Homesick
I’ve only managed to sneak back to D.C. once since I moved down here. And it’s time to change that.
My money goes straight into housing and bills. What’s left over is for wine and dinners out. That’s it. No new technology or trips or anything that used to make me, well, me.
Getting sick these past few days has been an adventure in anxiety and depression. I am not a good sick person. I am a steaming ball of misery. And I question everything … the meaning of life, my place in the universe, whether I’m wasting my time, whether I’m good enough, am I going to die alone, will I end up on the streets, am I going to get dumped again for another unattractive ‘ho, etc.

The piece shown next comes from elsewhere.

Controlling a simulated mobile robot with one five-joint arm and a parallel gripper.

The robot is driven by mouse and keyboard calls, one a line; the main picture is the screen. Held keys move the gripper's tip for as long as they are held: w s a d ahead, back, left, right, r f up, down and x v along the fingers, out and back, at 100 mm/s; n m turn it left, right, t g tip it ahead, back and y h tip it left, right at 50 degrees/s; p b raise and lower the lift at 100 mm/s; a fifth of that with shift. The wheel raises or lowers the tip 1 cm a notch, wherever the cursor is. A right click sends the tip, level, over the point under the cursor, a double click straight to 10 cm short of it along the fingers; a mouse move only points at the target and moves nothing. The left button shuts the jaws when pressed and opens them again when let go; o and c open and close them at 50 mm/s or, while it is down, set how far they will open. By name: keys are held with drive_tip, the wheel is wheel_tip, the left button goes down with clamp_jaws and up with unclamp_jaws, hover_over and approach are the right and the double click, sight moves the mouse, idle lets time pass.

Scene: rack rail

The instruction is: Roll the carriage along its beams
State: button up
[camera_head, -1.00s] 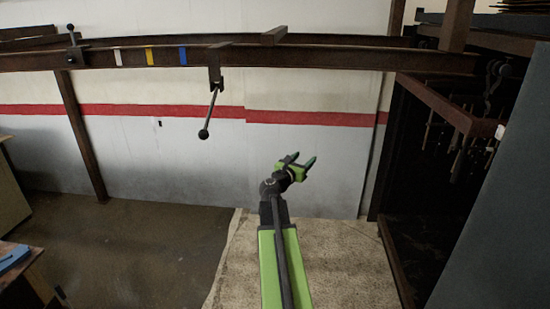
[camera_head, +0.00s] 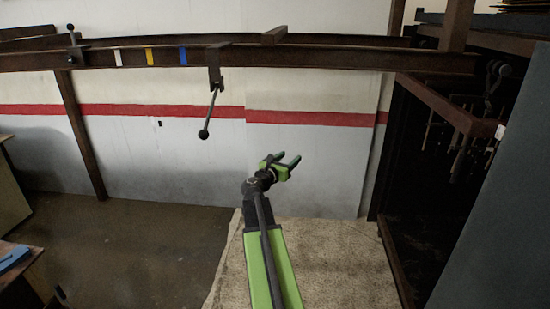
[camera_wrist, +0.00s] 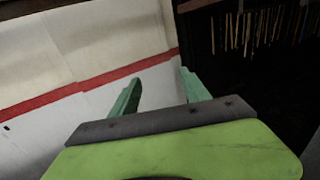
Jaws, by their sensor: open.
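The carriage (camera_head: 215,66) is a dark bracket hung on the front beam, right of the coloured marks. Its rod handle (camera_head: 210,114) slants down to a dark ball at the lower end. The front beam (camera_head: 330,58) runs level across the upper part of the head view, with another beam behind it. My gripper (camera_head: 290,162) is open and empty, below and right of the handle's ball and apart from it. In the wrist view its two green fingers (camera_wrist: 158,92) stand apart with nothing between them. The carriage does not show in the wrist view.
White, yellow (camera_head: 150,56) and blue (camera_head: 183,56) marks sit on the front beam. A dark clamp with a ball-topped lever (camera_head: 73,46) is at the left end. A dark rack (camera_head: 450,150) with hanging rods stands at right. The space before the wall is clear.

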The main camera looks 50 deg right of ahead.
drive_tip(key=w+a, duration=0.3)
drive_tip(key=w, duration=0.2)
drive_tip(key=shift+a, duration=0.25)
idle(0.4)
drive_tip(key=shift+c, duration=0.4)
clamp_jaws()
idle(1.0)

Fucking miserable. And not the sort of thoughts I tend to entertain on a regular basis … if at all.
I can’t allow myself to stop and rest, you know? I have to be working around the clock to distract all those voices in my head. To forget what’s going on at home. To ignore what’s not going on in my personal life. To somehow justify not doing everything I want to do.
And I’m falling to absolute pieces.
I’m wondering whether a quick weekend trip to Virginia to see a friend or two might help. To be with someone who loves me, to be on a plane, to get the fuck away from this crazy place … I really have no reason NOT to.
Really, the only anxiety I have about it is whether I’d show up for the return flight!